The ‘Discover’ is a collection of custom bash scripts that can help penetration testers in automating reconnaissance and scanning tasks. The tool supports both active and passive modes while performing the reconnaissance. The passive reconnaissance is performed using a number of Open Source Intelligence (OSINT) resources, such as Dnsrecon, ARIN, theHarvester, goofile, Metasploit, goog-mail, WHOIS, goohost, URLCrazy, etc. Some OSINT tools may require API keys to fetch the data. The supported targets are web domains, online businesses, social networks, and human beings. The scanning features are related to web domains and computer networks. Other than that, the tool can be used to generate Metasploit-able payloads for different platforms, such as Windows, Linux, and Android applications. We can also run Metasploit listener from within the Discover tool for backdoor connections and exploiting the target hosts.
How to Install Discover Tool
The preferred operating systems for the Discover tool are Kali Linux and Penetration Testing Framework (PTF). Download the package from the Github repository using the following command.
git clone https://github.com/leebaird/discover /opt/discover/
[Note: /opt/discover/ is optional location path for the tool]
Navigate to the package folder and run the update.sh file as shown below.
cd /opt/discover/ ./update.sh
The update process can take some time depending on the operating system and network speed. Once the update process is completed, we can run the tool from the same directory.
How to Run Discover Tool
Locate and run the discover.sh file from the main directory.
The above command displays the main menu as shown in the following screenshot.
All the features of the tool are sequentially placed under specific groups like RECON, SCANNING, WEB, and MISC (Miscellaneous). We can run any script by typing its sequence number.
Reconnaissance is usually performed against companies, businesses, and online platforms. To demonstrate the working here, let’s assume a test web domain (www.webscantest).
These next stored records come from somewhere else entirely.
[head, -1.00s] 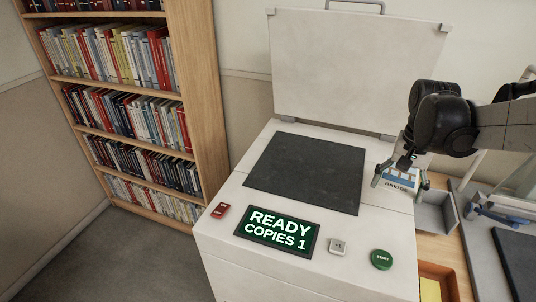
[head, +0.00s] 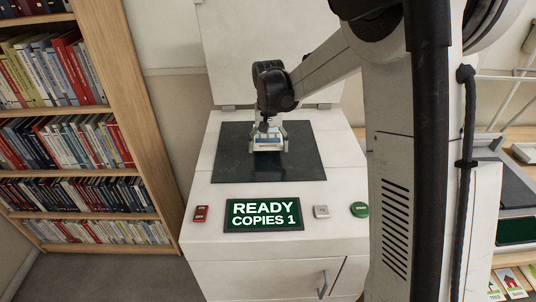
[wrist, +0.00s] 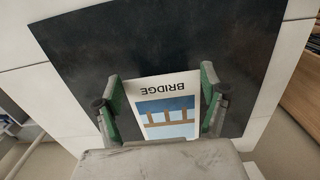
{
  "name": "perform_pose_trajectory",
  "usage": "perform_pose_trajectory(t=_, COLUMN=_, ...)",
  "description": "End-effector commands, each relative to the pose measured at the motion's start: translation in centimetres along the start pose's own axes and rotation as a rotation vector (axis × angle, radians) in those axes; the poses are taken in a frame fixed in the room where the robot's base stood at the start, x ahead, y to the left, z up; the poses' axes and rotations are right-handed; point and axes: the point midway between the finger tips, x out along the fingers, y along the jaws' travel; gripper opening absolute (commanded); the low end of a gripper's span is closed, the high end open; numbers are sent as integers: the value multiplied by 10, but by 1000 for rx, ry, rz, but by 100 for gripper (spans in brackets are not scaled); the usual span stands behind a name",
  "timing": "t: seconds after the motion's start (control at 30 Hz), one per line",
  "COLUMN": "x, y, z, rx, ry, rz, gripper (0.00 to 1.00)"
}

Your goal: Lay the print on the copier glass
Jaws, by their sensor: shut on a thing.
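The print is a white card (wrist: 167,103) with the word BRIDGE and a blue and brown picture. My gripper (head: 268,140) is shut on the print and holds it over the dark copier glass (head: 232,168). In the wrist view the two green-lined fingers of my gripper (wrist: 162,98) stand at the card's left and right edges, with glass (wrist: 190,45) around it. I cannot tell whether the card touches the glass. The copier lid (head: 226,55) stands open behind; my arm hides part of it.
The copier's front panel has a red switch (head: 201,214), a lit display (head: 263,215) reading READY COPIES 1, a grey button (head: 321,211) and a green button (head: 360,209). A bookshelf (head: 120,90) stands at left. The glass around the print is clear.

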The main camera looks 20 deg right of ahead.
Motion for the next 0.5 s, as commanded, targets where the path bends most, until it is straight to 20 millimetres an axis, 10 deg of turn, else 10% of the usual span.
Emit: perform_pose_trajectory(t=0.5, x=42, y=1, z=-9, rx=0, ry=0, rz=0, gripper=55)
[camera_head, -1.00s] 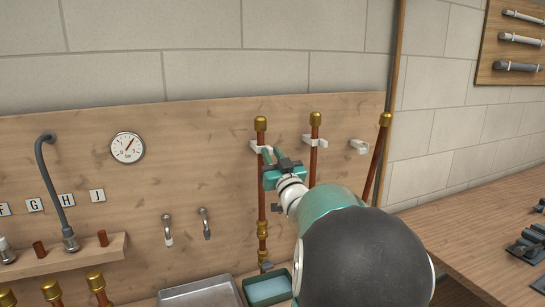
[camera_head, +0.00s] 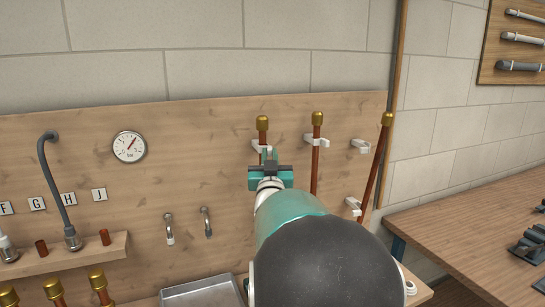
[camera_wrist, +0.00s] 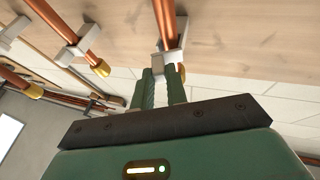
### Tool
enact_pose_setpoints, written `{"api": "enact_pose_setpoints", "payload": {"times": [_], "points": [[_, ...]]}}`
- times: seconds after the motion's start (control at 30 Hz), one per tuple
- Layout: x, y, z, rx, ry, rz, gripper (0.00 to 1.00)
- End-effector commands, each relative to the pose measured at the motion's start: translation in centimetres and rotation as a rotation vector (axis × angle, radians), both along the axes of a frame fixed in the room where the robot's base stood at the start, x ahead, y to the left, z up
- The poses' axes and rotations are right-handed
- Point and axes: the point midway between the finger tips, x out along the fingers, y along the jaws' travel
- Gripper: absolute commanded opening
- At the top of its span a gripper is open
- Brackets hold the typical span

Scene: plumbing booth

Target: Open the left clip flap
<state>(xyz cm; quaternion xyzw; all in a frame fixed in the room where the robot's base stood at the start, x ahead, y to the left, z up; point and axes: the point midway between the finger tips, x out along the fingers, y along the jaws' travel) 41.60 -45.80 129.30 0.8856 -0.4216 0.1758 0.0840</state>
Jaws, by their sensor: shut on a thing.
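The left clip (camera_head: 258,145) is a white clip on the wooden board, around the upper part of the left copper pipe (camera_head: 263,136) with its brass cap. It also shows in the wrist view (camera_wrist: 171,56), beside the pipe (camera_wrist: 165,18). My gripper (camera_head: 270,157) is at this clip, in front of the pipe. In the wrist view its two green fingers (camera_wrist: 163,84) are close together at the clip, with a narrow pale piece between them, seemingly the flap. The fingers hide much of the flap, so I cannot tell how far it is open.
The middle copper pipe (camera_head: 316,150) stands in its own white clip just to the right. A tilted copper pipe (camera_head: 378,160) stands farther right near two more clips. A gauge (camera_head: 129,146) and small taps are on the left. A metal tray (camera_head: 203,296) lies below.

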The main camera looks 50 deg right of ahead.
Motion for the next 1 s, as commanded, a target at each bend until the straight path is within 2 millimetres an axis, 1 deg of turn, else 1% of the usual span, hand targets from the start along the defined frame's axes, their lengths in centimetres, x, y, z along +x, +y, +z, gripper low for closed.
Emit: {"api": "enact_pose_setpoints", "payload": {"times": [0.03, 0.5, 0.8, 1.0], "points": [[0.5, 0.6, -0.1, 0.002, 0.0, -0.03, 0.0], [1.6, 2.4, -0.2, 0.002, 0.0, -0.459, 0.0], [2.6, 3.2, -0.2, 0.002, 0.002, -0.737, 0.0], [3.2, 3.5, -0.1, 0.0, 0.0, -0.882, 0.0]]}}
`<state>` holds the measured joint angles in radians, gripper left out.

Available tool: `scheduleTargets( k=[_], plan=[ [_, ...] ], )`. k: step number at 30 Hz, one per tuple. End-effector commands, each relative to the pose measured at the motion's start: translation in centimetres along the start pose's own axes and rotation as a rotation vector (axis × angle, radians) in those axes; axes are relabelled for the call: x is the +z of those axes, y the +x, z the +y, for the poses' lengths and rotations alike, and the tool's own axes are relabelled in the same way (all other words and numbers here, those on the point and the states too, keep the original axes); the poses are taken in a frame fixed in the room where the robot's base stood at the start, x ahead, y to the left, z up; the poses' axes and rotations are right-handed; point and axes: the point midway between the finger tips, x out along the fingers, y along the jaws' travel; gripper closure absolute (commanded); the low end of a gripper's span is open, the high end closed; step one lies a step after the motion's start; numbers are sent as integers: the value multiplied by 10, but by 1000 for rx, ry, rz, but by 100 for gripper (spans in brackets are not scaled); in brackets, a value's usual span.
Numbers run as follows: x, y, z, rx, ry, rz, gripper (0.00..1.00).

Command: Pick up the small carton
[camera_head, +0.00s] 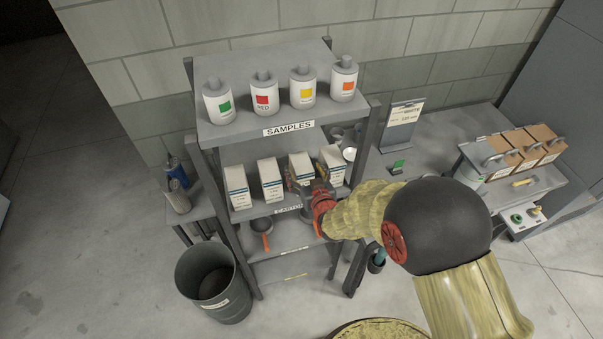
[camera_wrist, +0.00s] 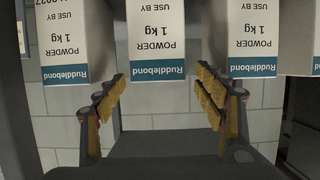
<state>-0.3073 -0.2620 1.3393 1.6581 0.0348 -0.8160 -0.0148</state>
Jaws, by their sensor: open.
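Several white cartons with blue bands stand in a row on the middle shelf (camera_head: 254,211): the far-left carton (camera_head: 237,187), the second carton (camera_head: 270,181), the third carton (camera_head: 301,165) and the far-right carton (camera_head: 333,164). They look alike in size. My gripper (camera_head: 309,188) is open in front of the third carton and partly hides it. The wrist view is upside down. There the third carton (camera_wrist: 156,45), marked "Powder 1 kg", lies between the lines of my open padded fingers (camera_wrist: 160,82). Clear gaps show on both sides, and I cannot tell its depth between the fingers.
Bottles with coloured labels (camera_head: 263,93) stand on the top shelf, labelled "Samples", above the cartons. Orange-handled tools (camera_head: 266,240) lie on the shelf below. A grey bin (camera_head: 211,283) stands at left. A side bench (camera_head: 440,147) stands at right. Neighbouring cartons stand close on both sides.

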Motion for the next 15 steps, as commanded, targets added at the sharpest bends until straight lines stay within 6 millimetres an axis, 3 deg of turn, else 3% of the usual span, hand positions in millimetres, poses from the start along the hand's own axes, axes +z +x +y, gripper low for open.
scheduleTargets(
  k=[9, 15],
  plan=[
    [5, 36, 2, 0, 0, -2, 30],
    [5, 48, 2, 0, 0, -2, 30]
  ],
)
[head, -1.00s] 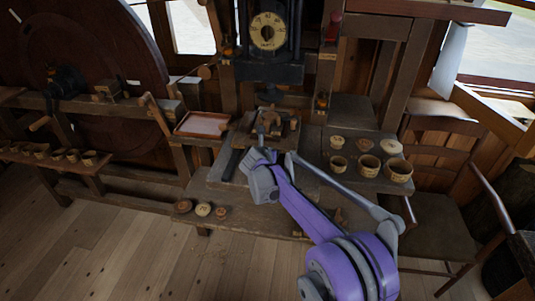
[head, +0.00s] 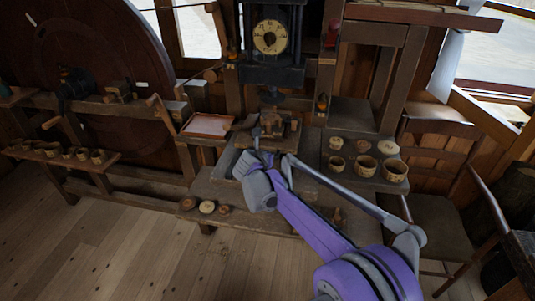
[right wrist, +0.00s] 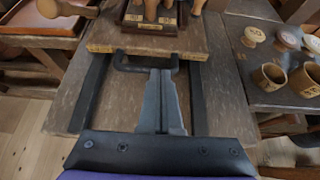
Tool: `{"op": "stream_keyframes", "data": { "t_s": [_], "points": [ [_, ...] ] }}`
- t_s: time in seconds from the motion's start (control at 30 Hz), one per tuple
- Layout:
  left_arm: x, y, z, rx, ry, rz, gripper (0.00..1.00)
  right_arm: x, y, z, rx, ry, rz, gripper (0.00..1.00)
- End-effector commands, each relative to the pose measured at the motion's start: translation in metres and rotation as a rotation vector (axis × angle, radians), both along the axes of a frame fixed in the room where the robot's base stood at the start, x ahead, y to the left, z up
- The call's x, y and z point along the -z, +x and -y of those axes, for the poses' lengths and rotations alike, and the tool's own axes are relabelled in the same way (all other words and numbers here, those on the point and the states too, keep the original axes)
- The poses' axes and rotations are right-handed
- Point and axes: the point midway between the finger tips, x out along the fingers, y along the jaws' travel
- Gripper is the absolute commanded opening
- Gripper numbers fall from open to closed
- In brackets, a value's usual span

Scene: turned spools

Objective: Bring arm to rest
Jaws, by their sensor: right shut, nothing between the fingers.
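My right arm comes in from the lower right in the head view. Its gripper (head: 257,155) is over the workbench (head: 228,193), just in front of a small wooden fixture (head: 272,124). In the right wrist view the fingers (right wrist: 162,95) are together with nothing between them, above the dark rails in front of a wooden board (right wrist: 150,42). The board carries the fixture, which has rounded wooden handles. I cannot tell how high the fingertips are above the bench. My left gripper is not in view.
Several cups and lidded pieces (head: 365,166) stand on the bench's right side. Small round pieces (head: 207,207) lie on its front left edge. A shallow tray (head: 207,125) is behind left. A chair (head: 440,225) stands at right. The floor (head: 120,240) at front left is clear.

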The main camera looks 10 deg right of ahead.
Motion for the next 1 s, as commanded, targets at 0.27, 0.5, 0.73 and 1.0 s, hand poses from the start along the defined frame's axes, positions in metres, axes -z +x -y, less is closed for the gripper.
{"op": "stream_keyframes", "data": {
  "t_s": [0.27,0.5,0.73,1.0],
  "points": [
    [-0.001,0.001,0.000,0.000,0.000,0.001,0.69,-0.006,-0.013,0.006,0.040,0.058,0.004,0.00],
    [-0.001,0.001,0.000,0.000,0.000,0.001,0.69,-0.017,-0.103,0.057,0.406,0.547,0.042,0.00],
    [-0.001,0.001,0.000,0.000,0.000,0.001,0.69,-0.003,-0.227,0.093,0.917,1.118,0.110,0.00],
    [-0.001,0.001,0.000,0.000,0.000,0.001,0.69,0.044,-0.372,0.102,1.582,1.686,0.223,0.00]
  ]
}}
In order to perform the task, select the Domain sequence number (i-e1). The tool asks to select the type of reconnaissance. Let’s perform the passive scanning by selecting its sequence number from the screen.
Press the Enter key and wait for some time until the tool runs all the instances. The current version of the Discover tool runs 46 different reconnaissance tests.
Once the process is completed, the tool displays a completion message on the screen along with the location of reconnaissance results.
Navigate to the target location to examine the findings. The results are stored in different folders based on the data types. The tool also generates an HTM file (index.htm) to view the information from the web dashboard.
Open the index file (index.htm) in a web browser and explore the different information categories as shown in the following screenshot.
From the above screenshot, we can see rich categories of information in the form of different tabs. Each tab has a dropdown menu, filled with relevant available information. If we click on the REPORT tab, we get a summary of the reconnaissance process as shown below.
We can explore the results in detail by visiting each tab individually. For example, we get the following DNS, squatting, registered domains, and WHOIS record details populated in their respective categories tab on index.htm file.
The Discover tool automates the scanning process with the following options.
We have selected the local area network and ethernet interface to demonstrate the process. The results are shown in the following format.
The Mis (Miscellaneous) section in the main menu shows features like XML data parsing, payload generation, and Metasploit listener options. The available payloads list can be displayed by selecting the payload generator’s sequence number.
As we can see in the list, there are different types of payloads available for different platforms. Let’s select a Windows payload from the list.
The path to the newly created payload is displayed on the screen.
Besides generating Metasploit-able payloads, we can also run the Meterpreter instance by selecting the Metasploit Listener option from the main menu. The tool provides a set of Metasploit Listeners aligned with the Metasploit’s payloads available in the tool. Since we have selected a Windows payload in our example, we have to select a Windows-based Listener to work with the Listener. The following screenshot shows a successful Meterpreter session initiated with the help of Discover’s built-in payload and Listener utility.
The aforementioned are a few examples showing the working of the tool. We can run the other bash scripts in the tool in a similar way.
Discover is a useful collection of bash scripts that can automate the reconnaissance and scanning process. The reconnaissance, especially the OSINT produces detailed results about the target hosts. The Metasploit section can be improved by introducing more updated payloads and listeners. Overall the tool is a decent choice for active and passive reconnaissance tasks.